**Exercise directions**
Return the material word for word. Do not include pictures.

--- START ---

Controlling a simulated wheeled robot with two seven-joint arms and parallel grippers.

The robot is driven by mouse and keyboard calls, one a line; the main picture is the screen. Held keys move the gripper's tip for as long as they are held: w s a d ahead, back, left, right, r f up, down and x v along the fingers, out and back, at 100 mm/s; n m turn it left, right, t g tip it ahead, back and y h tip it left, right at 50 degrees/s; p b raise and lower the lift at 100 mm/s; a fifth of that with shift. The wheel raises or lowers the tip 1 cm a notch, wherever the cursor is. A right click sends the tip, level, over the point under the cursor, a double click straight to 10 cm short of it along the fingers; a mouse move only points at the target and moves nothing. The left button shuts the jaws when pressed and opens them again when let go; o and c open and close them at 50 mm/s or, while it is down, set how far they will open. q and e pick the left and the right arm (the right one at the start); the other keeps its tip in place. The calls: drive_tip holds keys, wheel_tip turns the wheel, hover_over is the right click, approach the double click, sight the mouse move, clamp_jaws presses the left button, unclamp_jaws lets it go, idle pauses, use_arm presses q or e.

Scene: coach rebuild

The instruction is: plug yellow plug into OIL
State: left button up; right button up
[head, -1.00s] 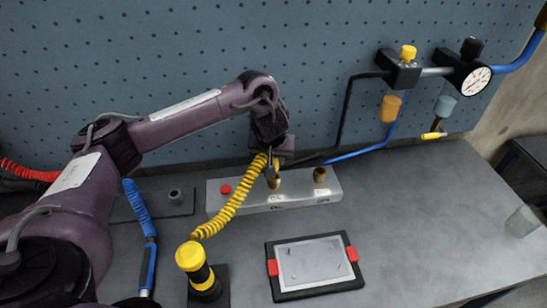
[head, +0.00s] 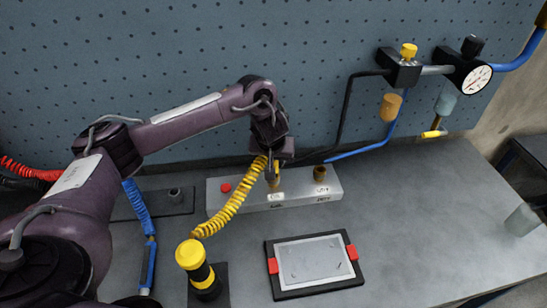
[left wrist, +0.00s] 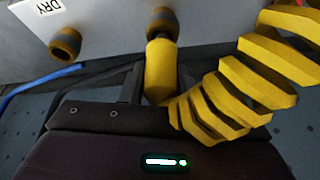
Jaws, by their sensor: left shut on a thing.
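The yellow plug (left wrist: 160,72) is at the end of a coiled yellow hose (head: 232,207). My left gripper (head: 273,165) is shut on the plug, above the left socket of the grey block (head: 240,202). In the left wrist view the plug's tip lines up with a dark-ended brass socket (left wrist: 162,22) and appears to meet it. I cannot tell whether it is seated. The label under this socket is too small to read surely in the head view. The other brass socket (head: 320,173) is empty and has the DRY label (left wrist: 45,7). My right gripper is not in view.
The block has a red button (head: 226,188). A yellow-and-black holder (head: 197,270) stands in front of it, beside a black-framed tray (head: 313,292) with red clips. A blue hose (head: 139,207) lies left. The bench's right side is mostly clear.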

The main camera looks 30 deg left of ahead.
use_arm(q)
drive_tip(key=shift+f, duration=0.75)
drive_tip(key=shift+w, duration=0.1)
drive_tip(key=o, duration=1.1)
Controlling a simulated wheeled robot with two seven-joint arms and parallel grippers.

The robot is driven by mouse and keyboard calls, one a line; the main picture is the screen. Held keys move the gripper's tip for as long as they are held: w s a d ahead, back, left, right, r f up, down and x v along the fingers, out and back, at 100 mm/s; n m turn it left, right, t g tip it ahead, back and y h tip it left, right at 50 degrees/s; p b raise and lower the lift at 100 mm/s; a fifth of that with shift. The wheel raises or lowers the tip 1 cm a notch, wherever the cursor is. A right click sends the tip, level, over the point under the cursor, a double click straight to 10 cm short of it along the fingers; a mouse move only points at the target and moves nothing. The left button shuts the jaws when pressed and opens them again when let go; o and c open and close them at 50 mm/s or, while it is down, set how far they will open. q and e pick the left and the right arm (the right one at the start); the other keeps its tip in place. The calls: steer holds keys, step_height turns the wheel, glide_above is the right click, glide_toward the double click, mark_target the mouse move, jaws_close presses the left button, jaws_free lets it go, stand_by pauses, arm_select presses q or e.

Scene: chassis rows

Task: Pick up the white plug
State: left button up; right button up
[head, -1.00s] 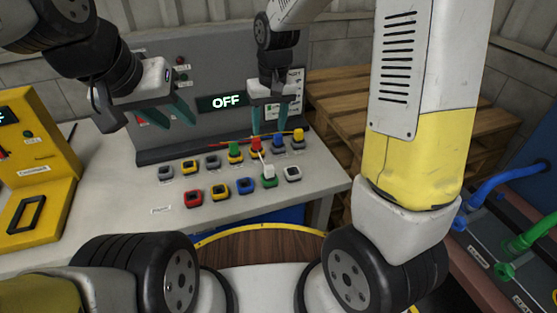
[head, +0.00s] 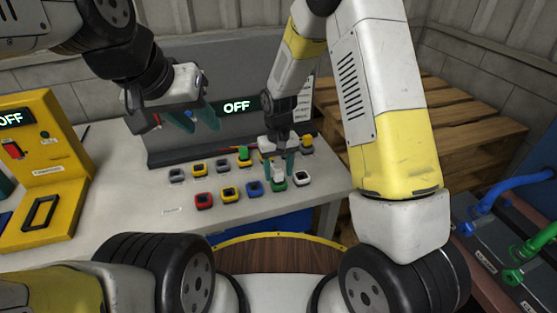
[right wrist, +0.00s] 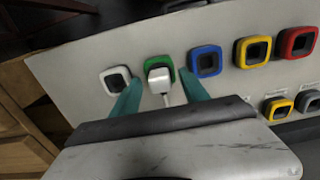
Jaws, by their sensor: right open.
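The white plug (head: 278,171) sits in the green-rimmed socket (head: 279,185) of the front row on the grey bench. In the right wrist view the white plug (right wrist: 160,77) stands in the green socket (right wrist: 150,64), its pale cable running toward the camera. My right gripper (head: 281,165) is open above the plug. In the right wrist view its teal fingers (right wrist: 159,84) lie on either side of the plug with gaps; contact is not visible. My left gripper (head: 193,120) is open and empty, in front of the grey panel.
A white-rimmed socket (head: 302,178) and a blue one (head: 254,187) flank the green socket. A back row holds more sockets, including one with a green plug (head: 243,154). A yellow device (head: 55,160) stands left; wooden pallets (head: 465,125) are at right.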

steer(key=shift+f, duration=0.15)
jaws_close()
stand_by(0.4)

--- END ---

**Exercise solution**
Controlling a simulated wheeled robot with two seven-joint arms and parallel grippers.

The robot is driven by mouse and keyboard calls, one a line; the main picture is the screen. Held keys move the gripper's tip for as long as they are held: w s a d ahead, back, left, right, r f up, down and x v along the fingers, out and back, at 100 mm/s; n m turn it left, right, t g tip it ahead, back and y h tip it left, right at 50 degrees/s; p b raise and lower the lift at 100 mm/s; a fifth of that with shift. The wheel raises or lowers the tip 1 cm a notch, wherever the cursor is. A right click sends the tip, level, over the point under the cursor, a double click straight to 10 cm short of it along the fingers; a mouse move only points at the target and moves nothing. The left button shuts the jaws when pressed and opens them again when let go; o and c open and close them at 50 mm/s or, while it is down, set how far they will open. q and e pick the left and the right arm (the right one at the start); the other keeps its tip in place. The calls: drive_tip holds keys, wheel_tip turns the wheel, hover_over is the right click, approach the double click, sight the mouse move, clamp_jaws presses the left button, unclamp_jaws lets it go, idle pauses, use_arm presses q or e.

Scene: coach rebuild

The instruction is: plug yellow plug into OIL
State: left button up; right button up
[head, -1.00s] 
[head, +0.00s] 
[left wrist, +0.00s] 
Jaws, by their sensor: left shut on a thing.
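The yellow plug (left wrist: 160,72) is at the end of a coiled yellow hose (head: 232,207). My left gripper (head: 273,165) is shut on the plug, above the left socket of the grey block (head: 240,202). In the left wrist view the plug's tip lines up with a dark-ended brass socket (left wrist: 162,22) and appears to meet it. I cannot tell whether it is seated. The label under this socket is too small to read surely in the head view. The other brass socket (head: 320,173) is empty and has the DRY label (left wrist: 45,7). My right gripper is not in view.
The block has a red button (head: 226,188). A yellow-and-black holder (head: 197,270) stands in front of it, beside a black-framed tray (head: 313,292) with red clips. A blue hose (head: 139,207) lies left. The bench's right side is mostly clear.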

The main camera looks 30 deg left of ahead.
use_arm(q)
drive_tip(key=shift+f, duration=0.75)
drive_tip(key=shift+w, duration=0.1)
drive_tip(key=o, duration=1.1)
Controlling a simulated wheeled robot with two seven-joint arms and parallel grippers.

The robot is driven by mouse and keyboard calls, one a line; the main picture is the screen. Held keys move the gripper's tip for as long as they are held: w s a d ahead, back, left, right, r f up, down and x v along the fingers, out and back, at 100 mm/s; n m turn it left, right, t g tip it ahead, back and y h tip it left, right at 50 degrees/s; p b raise and lower the lift at 100 mm/s; a fifth of that with shift. The wheel raises or lowers the tip 1 cm a notch, wherever the cursor is. A right click sends the tip, level, over the point under the cursor, a double click straight to 10 cm short of it along the fingers; a mouse move only points at the target and moves nothing. The left button shuts the jaws when pressed and opens them again when let go; o and c open and close them at 50 mm/s or, while it is down, set how far they will open. q and e pick the left and the right arm (the right one at the start); the other keeps its tip in place. The calls: steer holds keys, step_height turns the wheel, glide_above is the right click, glide_toward the double click, mark_target the mouse move, jaws_close presses the left button, jaws_free lets it go, stand_by pauses, arm_select presses q or e.

Scene: chassis rows

Task: Pick up the white plug
State: left button up; right button up
[head, -1.00s] 
[head, +0.00s] 
[right wrist, +0.00s] 
Jaws, by their sensor: right open.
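The white plug (head: 278,171) sits in the green-rimmed socket (head: 279,185) of the front row on the grey bench. In the right wrist view the white plug (right wrist: 160,77) stands in the green socket (right wrist: 150,64), its pale cable running toward the camera. My right gripper (head: 281,165) is open above the plug. In the right wrist view its teal fingers (right wrist: 159,84) lie on either side of the plug with gaps; contact is not visible. My left gripper (head: 193,120) is open and empty, in front of the grey panel.
A white-rimmed socket (head: 302,178) and a blue one (head: 254,187) flank the green socket. A back row holds more sockets, including one with a green plug (head: 243,154). A yellow device (head: 55,160) stands left; wooden pallets (head: 465,125) are at right.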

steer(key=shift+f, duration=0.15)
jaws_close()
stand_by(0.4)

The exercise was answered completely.